Filter the data below for the string "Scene" and copy each matching line.

Material supplied:
--- begin ---

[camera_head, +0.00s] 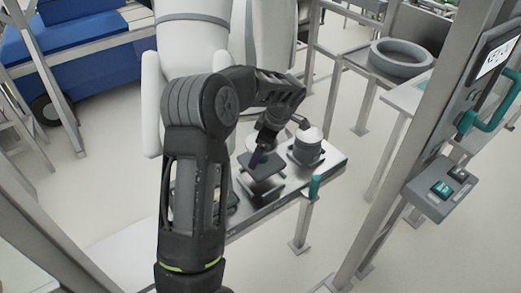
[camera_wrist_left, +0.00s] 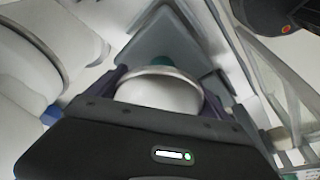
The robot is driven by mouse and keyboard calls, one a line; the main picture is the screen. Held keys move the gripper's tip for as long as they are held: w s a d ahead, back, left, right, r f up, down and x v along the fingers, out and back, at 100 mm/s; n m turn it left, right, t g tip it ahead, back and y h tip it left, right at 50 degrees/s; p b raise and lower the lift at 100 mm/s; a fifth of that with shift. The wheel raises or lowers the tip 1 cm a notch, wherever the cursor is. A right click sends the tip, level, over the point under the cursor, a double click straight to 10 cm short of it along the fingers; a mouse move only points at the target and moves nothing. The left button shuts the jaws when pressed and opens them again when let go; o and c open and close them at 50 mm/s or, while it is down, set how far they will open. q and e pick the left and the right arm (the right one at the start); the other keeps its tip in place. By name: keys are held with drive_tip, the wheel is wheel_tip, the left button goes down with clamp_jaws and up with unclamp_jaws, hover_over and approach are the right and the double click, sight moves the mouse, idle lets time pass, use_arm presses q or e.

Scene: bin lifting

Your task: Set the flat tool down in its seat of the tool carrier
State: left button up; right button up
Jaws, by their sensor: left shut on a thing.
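My left gripper (camera_head: 262,150) reaches down over the tool carrier (camera_head: 325,165), a long grey bench-like rack. It is shut on the flat tool (camera_head: 270,168), a dark grey plate with a teal grip. The plate sits over a darker flat spot on the carrier; I cannot tell if it touches. In the left wrist view, the gripper's fingers (camera_wrist_left: 163,88) flank a white rounded part with a metal rim. The flat tool's plate (camera_wrist_left: 165,40) shows beyond it, with teal at its middle. The gripper hides the grip and the seat's edges. My right gripper is not in view.
A round tool (camera_head: 307,146) with a pale top stands on the carrier just right of the flat tool. A teal-capped post (camera_head: 314,187) rises at the carrier's near edge. A metal frame with a button box (camera_head: 440,190) stands at right. A grey ring (camera_head: 401,58) lies behind.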

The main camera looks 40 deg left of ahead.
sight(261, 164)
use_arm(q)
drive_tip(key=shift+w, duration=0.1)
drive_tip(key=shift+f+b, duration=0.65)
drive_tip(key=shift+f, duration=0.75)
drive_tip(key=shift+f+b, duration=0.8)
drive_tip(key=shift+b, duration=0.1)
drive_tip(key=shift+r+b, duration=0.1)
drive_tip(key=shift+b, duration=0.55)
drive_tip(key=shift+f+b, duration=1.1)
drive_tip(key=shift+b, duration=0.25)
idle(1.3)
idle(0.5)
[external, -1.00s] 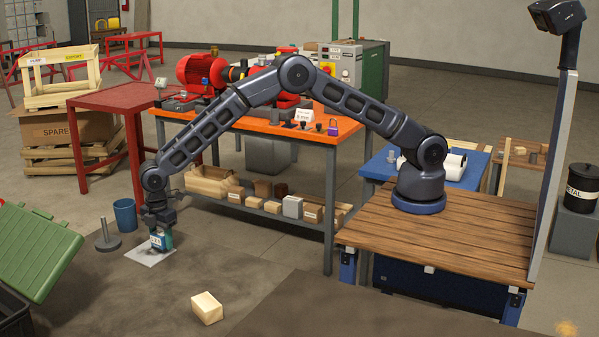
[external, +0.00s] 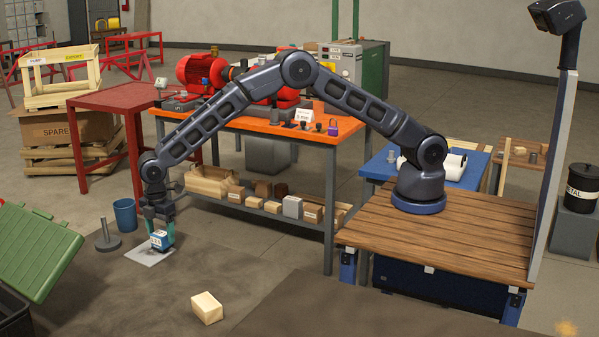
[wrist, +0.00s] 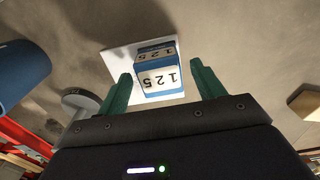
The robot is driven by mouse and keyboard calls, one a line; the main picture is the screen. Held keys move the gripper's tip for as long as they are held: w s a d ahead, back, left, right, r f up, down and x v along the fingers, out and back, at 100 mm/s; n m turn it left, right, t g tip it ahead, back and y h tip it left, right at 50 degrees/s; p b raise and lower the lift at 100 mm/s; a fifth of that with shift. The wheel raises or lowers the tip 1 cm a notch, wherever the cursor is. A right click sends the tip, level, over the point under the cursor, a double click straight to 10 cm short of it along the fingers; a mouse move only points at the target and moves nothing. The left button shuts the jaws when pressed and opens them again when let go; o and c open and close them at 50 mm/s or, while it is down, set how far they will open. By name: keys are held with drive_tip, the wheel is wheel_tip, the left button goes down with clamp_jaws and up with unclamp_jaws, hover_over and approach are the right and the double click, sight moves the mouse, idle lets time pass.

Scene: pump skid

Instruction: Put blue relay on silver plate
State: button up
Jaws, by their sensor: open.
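The blue relay (external: 161,241) is a small blue and white block marked "125". It stands on the silver plate (external: 140,255), a flat light square on the floor. In the wrist view the relay (wrist: 159,76) sits over the plate (wrist: 116,62), between and slightly beyond the two green fingertips. My gripper (external: 158,226) is open just above the relay, and in the wrist view a gap shows between each finger and the relay. The relay's underside is hidden.
A metal post on a round base (external: 107,237) and a blue bin (external: 125,215) stand close behind and left of the plate. A pale wooden block (external: 207,308) lies on the floor in front. A green lid (external: 35,250) is at left. The orange workbench (external: 260,122) is behind.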

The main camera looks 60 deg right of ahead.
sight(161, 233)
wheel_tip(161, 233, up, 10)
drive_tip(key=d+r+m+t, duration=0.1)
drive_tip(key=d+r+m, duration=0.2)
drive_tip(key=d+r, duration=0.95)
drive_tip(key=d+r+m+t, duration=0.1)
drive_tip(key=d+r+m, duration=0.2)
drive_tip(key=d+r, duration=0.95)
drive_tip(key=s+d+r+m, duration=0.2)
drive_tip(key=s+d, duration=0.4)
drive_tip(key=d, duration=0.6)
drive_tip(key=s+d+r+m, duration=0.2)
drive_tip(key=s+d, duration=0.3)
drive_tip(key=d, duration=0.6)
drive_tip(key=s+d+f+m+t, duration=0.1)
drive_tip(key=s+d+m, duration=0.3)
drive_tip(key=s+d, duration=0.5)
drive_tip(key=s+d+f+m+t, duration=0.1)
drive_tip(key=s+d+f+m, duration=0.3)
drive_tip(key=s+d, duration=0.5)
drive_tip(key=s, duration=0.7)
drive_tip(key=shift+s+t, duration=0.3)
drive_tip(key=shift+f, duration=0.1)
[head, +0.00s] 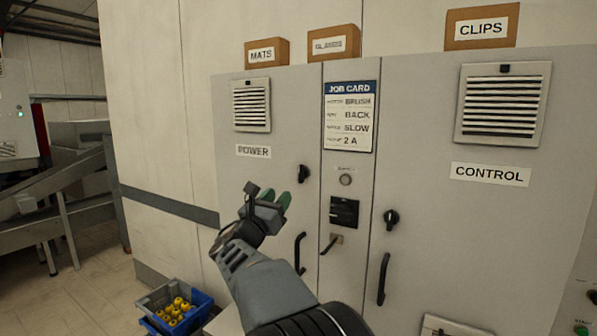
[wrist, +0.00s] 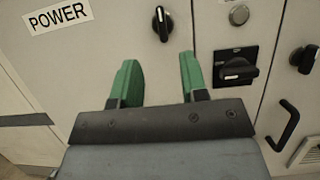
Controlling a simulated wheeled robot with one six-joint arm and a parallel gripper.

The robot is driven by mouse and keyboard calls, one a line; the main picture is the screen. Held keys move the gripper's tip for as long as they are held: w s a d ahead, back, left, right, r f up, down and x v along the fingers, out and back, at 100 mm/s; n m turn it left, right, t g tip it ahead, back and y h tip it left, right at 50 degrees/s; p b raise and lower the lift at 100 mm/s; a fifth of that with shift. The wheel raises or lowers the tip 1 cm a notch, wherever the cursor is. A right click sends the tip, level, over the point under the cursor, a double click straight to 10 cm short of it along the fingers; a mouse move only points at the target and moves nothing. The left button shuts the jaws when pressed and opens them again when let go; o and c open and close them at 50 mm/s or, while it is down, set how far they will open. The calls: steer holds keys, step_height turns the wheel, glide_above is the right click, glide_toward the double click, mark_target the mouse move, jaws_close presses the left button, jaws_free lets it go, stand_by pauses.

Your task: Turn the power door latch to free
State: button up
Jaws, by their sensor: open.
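The power door latch (head: 303,174) is a small black knob on the grey door below the POWER label (head: 253,151). In the wrist view the latch (wrist: 162,24) stands near upright, beyond and between the fingertips. My gripper (head: 268,197) is to the left of the latch and a little below it in the head view. Its green fingers are apart and empty, and it is not touching the latch. In the wrist view my gripper (wrist: 158,75) points up toward the door. No marking for free is readable around the latch.
The control door latch (head: 391,218), a black rotary switch (head: 344,211) and a lever handle (head: 331,243) are to the right. Black door handles (head: 299,253) (head: 383,279) stick out from the doors. A blue crate (head: 195,313) with yellow parts sits low at left. Open floor is at left.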

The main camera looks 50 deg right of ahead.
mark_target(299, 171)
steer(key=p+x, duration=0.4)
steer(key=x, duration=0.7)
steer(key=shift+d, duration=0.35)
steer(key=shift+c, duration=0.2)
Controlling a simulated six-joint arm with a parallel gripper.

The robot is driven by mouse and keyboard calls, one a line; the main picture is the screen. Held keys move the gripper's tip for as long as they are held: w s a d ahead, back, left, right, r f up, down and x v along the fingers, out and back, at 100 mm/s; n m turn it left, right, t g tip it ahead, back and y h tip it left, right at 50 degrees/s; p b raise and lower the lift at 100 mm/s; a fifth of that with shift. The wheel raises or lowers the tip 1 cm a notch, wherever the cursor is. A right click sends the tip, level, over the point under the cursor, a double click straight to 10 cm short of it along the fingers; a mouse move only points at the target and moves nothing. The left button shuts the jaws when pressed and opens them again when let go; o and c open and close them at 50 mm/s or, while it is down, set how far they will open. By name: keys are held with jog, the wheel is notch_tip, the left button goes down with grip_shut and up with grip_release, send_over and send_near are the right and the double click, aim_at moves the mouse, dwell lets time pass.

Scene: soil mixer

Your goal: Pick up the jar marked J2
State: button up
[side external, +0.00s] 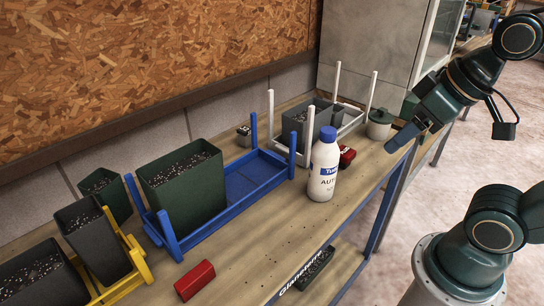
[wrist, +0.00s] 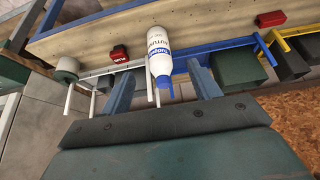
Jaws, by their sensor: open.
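A small grey-green lidded jar (side external: 380,124) stands at the far right end of the bench, beside the white rack. No J2 mark is readable on it. In the wrist view, the jar (wrist: 67,68) shows at the left, outside the fingers. My gripper (side external: 401,137) is open and empty, above the bench's front edge, just right of the jar in the side view. In the wrist view, my gripper (wrist: 163,84) has its fingers apart, with the bottle showing between them at a distance.
A white bottle with blue cap (side external: 323,165) stands at mid-bench. Red blocks (side external: 195,280) lie nearby. Bare wood runs along the front.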

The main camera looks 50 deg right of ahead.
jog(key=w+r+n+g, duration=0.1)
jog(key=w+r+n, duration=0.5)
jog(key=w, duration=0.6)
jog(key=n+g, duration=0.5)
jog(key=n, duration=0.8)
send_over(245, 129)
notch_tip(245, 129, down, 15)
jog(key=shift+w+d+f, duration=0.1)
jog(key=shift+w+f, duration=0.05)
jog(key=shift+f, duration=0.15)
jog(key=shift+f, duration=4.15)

--- end ---

Response to the task:
Scene: bin lifting
Scene: pump skid
Scene: soil mixer

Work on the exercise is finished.